**Exercise description:** Print word for word the first line of the listing below and every line after it, through the line with "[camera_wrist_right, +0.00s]". Leave out the pictures and the rest.

[Start of Data lines]

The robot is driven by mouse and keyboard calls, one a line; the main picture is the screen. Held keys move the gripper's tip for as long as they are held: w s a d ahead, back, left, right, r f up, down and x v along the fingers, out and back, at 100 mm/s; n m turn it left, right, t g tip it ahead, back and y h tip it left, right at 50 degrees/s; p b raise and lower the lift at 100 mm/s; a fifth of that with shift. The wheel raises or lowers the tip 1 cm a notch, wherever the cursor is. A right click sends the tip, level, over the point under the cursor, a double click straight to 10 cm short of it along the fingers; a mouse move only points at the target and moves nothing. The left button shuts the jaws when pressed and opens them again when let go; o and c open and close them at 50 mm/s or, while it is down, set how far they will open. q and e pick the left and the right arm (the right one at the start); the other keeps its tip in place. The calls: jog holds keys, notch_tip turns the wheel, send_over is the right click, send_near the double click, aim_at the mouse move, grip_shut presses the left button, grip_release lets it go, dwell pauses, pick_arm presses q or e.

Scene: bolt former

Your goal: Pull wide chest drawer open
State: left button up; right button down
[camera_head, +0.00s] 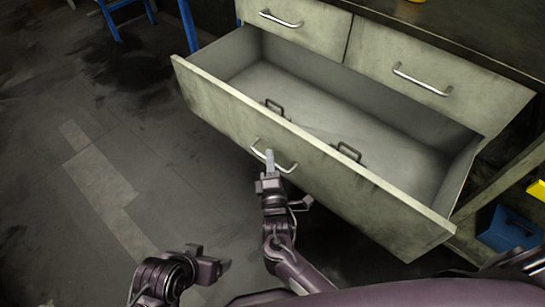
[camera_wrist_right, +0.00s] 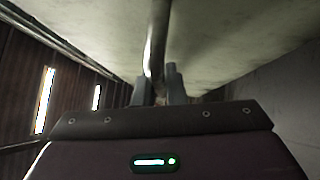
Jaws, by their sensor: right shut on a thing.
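The wide chest drawer (camera_head: 310,158) is pulled well out of the grey-green metal chest, and its empty floor shows. Its curved metal handle (camera_head: 284,168) is on the front panel. My right gripper (camera_head: 269,163) is shut on this handle. In the right wrist view, the handle bar (camera_wrist_right: 157,45) runs between the two fingers of the right gripper (camera_wrist_right: 158,85), close to the pale drawer front. My left gripper (camera_head: 215,266) is low at the left, away from the drawer, and its fingers are not clear enough to judge.
Two smaller shut drawers, left (camera_head: 297,24) and right (camera_head: 435,75), are above the wide drawer. Two dark brackets (camera_head: 275,107) show just inside the front panel. A blue box (camera_head: 507,230) is at the right, and blue chair legs (camera_head: 188,25) are at the back. The left floor is clear.

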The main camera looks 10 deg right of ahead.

[End of Data lines]

**Complete answer:**
The robot is driven by mouse and keyboard calls, one a line; the main picture is the screen. Held keys move the gripper's tip for as long as they are held: w s a d ahead, back, left, right, r f up, down and x v along the fingers, out and back, at 100 mm/s; n m turn it left, right, t g tip it ahead, back and y h tip it left, right at 50 degrees/s; p b raise and lower the lift at 100 mm/s; a fifth of that with shift. The wheel raises or lowers the tip 1 cm a notch, wherever the cursor is. A right click sends the tip, level, over the point under the cursor, a double click straight to 10 cm short of it along the fingers; a mouse move only points at the target and moves nothing. The left button shuts the jaws when pressed and opens them again when let go; o and c open and close them at 50 mm/s or, while it is down, set how far they will open. q and e pick the left and the right arm (the right one at the start); the other keeps its tip in place. The calls: jog holds keys, notch_tip turns the wheel, send_over is the right click, send_near the double click, aim_at the mouse move, grip_shut presses the left button, grip_release lets it go, dwell pauses, pick_arm presses q or e.

Scene: bolt former

Your goal: Pull wide chest drawer open
State: left button up; right button down
[camera_head, +0.00s] 
[camera_wrist_right, +0.00s] 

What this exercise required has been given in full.